#### WRITTEN INSTRUCTION
Would you transcribe the whole listing exactly, minus its pictures?

-*-*-

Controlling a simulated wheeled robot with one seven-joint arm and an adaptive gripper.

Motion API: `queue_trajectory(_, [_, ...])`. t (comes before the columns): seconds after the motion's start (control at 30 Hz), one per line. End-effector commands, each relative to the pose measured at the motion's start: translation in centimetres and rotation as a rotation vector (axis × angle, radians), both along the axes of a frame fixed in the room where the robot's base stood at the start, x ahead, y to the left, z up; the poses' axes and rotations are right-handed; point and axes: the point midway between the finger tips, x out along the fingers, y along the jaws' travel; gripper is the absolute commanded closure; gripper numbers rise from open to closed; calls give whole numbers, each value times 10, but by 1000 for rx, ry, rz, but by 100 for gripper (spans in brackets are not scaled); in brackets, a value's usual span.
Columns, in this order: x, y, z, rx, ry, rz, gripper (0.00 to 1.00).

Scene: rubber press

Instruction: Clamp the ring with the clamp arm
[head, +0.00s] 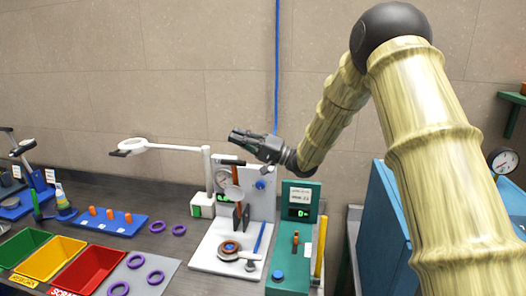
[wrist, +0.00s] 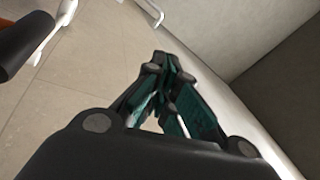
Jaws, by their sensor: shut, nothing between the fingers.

-*-*-

#### REPLY TO THE EXERCISE
Controlling a simulated wheeled robot with one seven-joint arm and an adaptive gripper.

Motion API: `queue_trajectory(_, [_, ...])`. t (comes before the columns): seconds after the motion's start (control at 30 Hz), one per line. End-effector commands, each relative to the pose measured at the motion's start: translation in centimetres and rotation as a rotation vector (axis × angle, radians), both along the axes of a frame fixed in the room where the robot's base stood at the start, x ahead, y to the left, z up; the poses' axes and rotations are right-handed; point and axes: the point midway between the finger tips, x out along the fingers, y along the jaws' travel; gripper is the absolute commanded closure; gripper numbers rise from open to closed; calls give whole numbers, each value times 10, but by 1000 for rx, ry, rz, but by 100 for gripper (spans in brackets are not scaled); in brackets, a value's usual span.
Columns, in this order: x, y, z, rx, ry, rz, gripper (0.00 to 1.00).

Scene: rubber press

Instruction: Clamp the ring with the clamp arm
[head, +0.00s] 
[wrist, +0.00s] 
Jaws, by their sensor: shut, nothing between the fingers.

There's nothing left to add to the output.